Berdasarkan data-data di atas, menunjukkan bahwa harapan pemerintah Indonesia
untuk segera mewujudkan masyarakat sadar dan peduli pajak, masih cukup panjang.
Walaupun demikian, pemerintah akan terus berupaya bersama dengan elemen-elemen
masyarakat lainnya untuk terus mewujudkan harapan tersebut.
Masyarakat Kristiani Indonesia sebagai bagian dari wajib pajak, juga memiliki
tanggung jawab yang sama dengan wajib pajak lainnya dalam pembayaran pajak.
Ternyata tidak sedikit dari mereka yang menghindarkan diri dari pembayaran
pajak. Hal ini dapat disebabkan oleh berbagai faktor, antara lain: kurangnya
informasi atau sosialisasi perpajakan di Indonesia , khususnya di kalangan umat
Kristiani dan kurangnya peranan pemimpin-pemimpin gereja dalam memasyarakatkan
pajak. Untuk itu sangat dibutuhkan landasan pemikiran dan keimanan Kristiani
demi suksesnya pembayaran pajak tersebut.
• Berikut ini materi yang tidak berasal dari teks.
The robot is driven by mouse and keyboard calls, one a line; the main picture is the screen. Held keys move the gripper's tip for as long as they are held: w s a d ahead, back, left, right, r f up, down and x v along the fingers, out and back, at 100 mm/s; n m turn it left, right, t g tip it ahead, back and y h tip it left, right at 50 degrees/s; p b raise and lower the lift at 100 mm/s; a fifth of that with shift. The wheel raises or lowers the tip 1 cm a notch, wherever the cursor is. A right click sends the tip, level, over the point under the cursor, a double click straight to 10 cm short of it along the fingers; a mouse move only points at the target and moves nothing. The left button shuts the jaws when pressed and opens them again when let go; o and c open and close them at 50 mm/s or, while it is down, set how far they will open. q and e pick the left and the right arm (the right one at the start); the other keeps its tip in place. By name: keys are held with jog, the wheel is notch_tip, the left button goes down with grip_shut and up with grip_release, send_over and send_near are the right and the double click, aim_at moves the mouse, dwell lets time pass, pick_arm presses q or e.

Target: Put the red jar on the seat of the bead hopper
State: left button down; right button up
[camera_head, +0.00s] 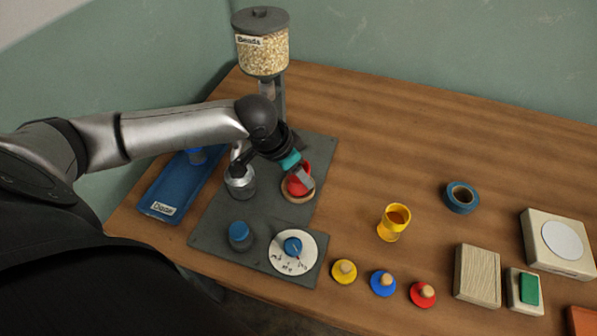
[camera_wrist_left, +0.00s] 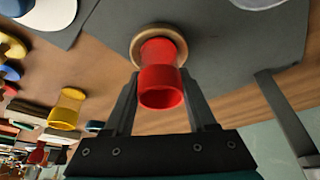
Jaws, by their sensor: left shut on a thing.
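The red jar (camera_head: 294,188) is waisted, like a small goblet drum. My left gripper (camera_head: 303,177) is shut on it. In the left wrist view, the fingers (camera_wrist_left: 161,84) stand on both sides of the red jar (camera_wrist_left: 160,88). The jar is over a round wooden ring (camera_head: 289,197) at the right edge of the dark mat; whether it touches the ring is unclear. The ring also shows behind the jar in the left wrist view (camera_wrist_left: 137,42). The bead hopper (camera_head: 262,45), a clear drum of beads, stands on a post at the back. My right gripper is not in view.
A metal cup (camera_head: 240,186), a blue-topped cylinder (camera_head: 240,236) and a white dial (camera_head: 306,249) are on the mat. A blue tray (camera_head: 164,193) lies left. The back right table is clear.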

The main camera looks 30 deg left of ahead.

Karya tulis ini lebih lanjut akan memberikan informasi secara umum tentang
perpajakan dan bagaimana pandangan Alkitab terhadapnya. Harapan yang diinginkan
adalah semua masyarakat Kristiani Indonesia dapat memiliki pemahaman yang
alkitabiah tentang pajak dan manfaatnya serta dapat menjadi masyarakat sadar
dan peduli pajak.
2.
PEMBAHASAN
2.1. Pengertian Pajak
2.1. Pengertian Pajak
Definisi atau pengertian pajak menurut R. Santoso Brotodiharjo, dalam buku Pengantar Ilmu Hukum Pajak, berbunyi sebagai berikut:
Pajak adalah
iuran wajib kepada negara (yang dapat dipaksakan) yang terhutang oleh yang
wajib membayarnya menurut peraturan-peraturan, dengan tidak mendapat prestasi
kembali, yang langsung dapat ditunjuk, dan yang gunanya adalah untuk membiayai
pengeluaran-pengeluaran umum berhubung dengan
tugas negara untuk menyelenggarakan pemerintahan (1993:2).
Dari definisi
tersebut di atas, dapat dilihat bahwa pajak memiliki ciri-ciri sebagai berikut:
1.
Pembayaran iuran dari rakyat kepada negara, yang berhak memungut pajak adalah
pemerintah dari wajib pajak berupa uang.
2.
Dalam pemungutan pajak harus berdasarkan kekuatan peraturan atau undang-undang.
3.
Dapat dipaksa, yang hanya dapat dilakukan oleh pihak yang berwenang, yaitu
pemerintah.
4.
Pembayaran pajak tidak dapat ditunjukkan adanya kontraprestasi individual oleh
pemerintah.
5.
Pajak digunakan untuk membiayai pengeluaran-pengeluaran negara yang bermanfaat
bagi kepentingan masyarakat luas (Boediono 1996:11-15).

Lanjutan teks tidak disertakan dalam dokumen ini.